- [EXERCISE PROMPT]
Filter the records below down to lines containing "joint".

- [INFORMATION PROVIDED]
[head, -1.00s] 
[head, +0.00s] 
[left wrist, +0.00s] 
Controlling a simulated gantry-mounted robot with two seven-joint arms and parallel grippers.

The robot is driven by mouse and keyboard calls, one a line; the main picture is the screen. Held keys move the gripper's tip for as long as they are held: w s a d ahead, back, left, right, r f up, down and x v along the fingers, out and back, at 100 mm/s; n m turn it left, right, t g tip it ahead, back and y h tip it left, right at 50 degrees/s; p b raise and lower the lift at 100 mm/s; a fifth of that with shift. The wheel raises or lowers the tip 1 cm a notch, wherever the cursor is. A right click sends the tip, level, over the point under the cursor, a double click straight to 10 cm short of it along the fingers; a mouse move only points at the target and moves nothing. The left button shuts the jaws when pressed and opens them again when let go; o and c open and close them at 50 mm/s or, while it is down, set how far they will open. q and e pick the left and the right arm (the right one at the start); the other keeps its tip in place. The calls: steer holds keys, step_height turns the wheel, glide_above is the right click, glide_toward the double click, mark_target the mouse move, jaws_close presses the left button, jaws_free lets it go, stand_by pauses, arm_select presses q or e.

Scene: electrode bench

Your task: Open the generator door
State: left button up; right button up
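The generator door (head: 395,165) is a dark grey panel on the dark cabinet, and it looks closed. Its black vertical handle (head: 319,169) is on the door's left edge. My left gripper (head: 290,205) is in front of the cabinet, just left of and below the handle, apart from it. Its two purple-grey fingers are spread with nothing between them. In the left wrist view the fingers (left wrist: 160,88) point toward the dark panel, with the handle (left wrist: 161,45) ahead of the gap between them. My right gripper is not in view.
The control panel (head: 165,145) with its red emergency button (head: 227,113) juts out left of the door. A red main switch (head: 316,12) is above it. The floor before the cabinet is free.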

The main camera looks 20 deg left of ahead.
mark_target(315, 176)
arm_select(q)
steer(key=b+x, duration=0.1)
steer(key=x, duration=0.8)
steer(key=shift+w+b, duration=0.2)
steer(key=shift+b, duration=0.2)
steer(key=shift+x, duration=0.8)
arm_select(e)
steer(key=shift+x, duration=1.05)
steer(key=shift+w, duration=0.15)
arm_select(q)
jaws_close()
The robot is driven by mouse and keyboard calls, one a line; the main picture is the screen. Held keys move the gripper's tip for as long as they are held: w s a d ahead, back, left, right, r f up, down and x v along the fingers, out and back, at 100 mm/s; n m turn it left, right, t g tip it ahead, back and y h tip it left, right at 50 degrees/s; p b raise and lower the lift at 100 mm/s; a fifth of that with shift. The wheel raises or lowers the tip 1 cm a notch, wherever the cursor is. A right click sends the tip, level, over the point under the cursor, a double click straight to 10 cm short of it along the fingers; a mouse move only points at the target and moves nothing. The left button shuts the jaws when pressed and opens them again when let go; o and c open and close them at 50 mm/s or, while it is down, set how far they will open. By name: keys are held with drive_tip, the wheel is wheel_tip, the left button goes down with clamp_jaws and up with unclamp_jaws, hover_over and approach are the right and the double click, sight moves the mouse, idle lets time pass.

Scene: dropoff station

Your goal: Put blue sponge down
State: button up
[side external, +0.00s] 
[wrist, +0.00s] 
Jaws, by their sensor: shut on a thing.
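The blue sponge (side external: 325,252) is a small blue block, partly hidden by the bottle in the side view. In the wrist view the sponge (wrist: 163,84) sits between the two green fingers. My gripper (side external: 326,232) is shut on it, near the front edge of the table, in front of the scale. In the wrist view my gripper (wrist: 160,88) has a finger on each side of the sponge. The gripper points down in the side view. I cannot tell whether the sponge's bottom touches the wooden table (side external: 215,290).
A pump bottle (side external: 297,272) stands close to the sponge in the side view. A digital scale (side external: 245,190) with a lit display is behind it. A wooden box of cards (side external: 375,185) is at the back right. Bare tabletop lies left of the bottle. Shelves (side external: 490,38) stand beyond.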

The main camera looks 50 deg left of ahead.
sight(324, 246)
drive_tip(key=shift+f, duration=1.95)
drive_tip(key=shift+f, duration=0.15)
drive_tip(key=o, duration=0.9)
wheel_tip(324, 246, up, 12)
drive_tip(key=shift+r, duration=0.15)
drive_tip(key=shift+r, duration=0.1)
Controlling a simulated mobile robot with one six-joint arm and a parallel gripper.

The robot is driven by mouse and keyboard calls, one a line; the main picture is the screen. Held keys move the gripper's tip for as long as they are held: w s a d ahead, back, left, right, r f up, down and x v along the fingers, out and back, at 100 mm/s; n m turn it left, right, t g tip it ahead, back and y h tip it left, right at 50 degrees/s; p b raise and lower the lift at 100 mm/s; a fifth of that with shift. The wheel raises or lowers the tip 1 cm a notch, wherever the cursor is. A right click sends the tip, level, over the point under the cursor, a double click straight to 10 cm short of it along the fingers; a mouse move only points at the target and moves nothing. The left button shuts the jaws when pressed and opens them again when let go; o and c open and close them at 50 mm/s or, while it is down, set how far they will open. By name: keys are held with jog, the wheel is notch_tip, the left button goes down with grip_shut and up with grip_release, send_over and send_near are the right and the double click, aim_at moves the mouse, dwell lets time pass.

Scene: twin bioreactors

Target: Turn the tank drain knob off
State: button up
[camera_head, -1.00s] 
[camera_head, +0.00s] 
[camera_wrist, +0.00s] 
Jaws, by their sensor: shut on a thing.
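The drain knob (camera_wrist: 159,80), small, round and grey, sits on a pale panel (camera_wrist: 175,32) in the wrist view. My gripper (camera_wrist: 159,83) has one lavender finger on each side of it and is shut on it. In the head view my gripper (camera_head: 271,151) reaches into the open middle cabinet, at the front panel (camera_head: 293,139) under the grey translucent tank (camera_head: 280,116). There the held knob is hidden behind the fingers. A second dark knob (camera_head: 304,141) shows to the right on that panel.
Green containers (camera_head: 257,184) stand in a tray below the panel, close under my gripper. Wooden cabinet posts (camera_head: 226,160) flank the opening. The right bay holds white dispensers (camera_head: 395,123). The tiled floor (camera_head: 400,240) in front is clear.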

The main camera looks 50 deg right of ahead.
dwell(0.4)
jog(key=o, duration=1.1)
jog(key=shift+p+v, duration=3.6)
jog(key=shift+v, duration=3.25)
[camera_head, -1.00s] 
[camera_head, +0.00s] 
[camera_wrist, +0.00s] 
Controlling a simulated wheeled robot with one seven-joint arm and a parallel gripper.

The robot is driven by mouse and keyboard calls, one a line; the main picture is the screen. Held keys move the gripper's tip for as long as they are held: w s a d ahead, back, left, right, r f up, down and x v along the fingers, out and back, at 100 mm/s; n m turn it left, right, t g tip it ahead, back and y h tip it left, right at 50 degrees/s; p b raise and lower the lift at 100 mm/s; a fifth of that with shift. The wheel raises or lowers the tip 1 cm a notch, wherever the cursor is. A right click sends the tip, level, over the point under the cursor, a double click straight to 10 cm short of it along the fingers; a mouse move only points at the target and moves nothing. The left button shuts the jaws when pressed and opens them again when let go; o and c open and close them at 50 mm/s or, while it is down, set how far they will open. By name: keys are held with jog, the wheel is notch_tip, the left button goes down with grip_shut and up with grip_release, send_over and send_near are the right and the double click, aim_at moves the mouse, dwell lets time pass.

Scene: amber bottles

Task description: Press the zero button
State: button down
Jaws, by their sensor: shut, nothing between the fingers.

- [PROBLEM SOLUTION]
Controlling a simulated gantry-mounted robot with two seven-joint arms and parallel grippers.
Controlling a simulated mobile robot with one six-joint arm and a parallel gripper.
Controlling a simulated wheeled robot with one seven-joint arm and a parallel gripper.

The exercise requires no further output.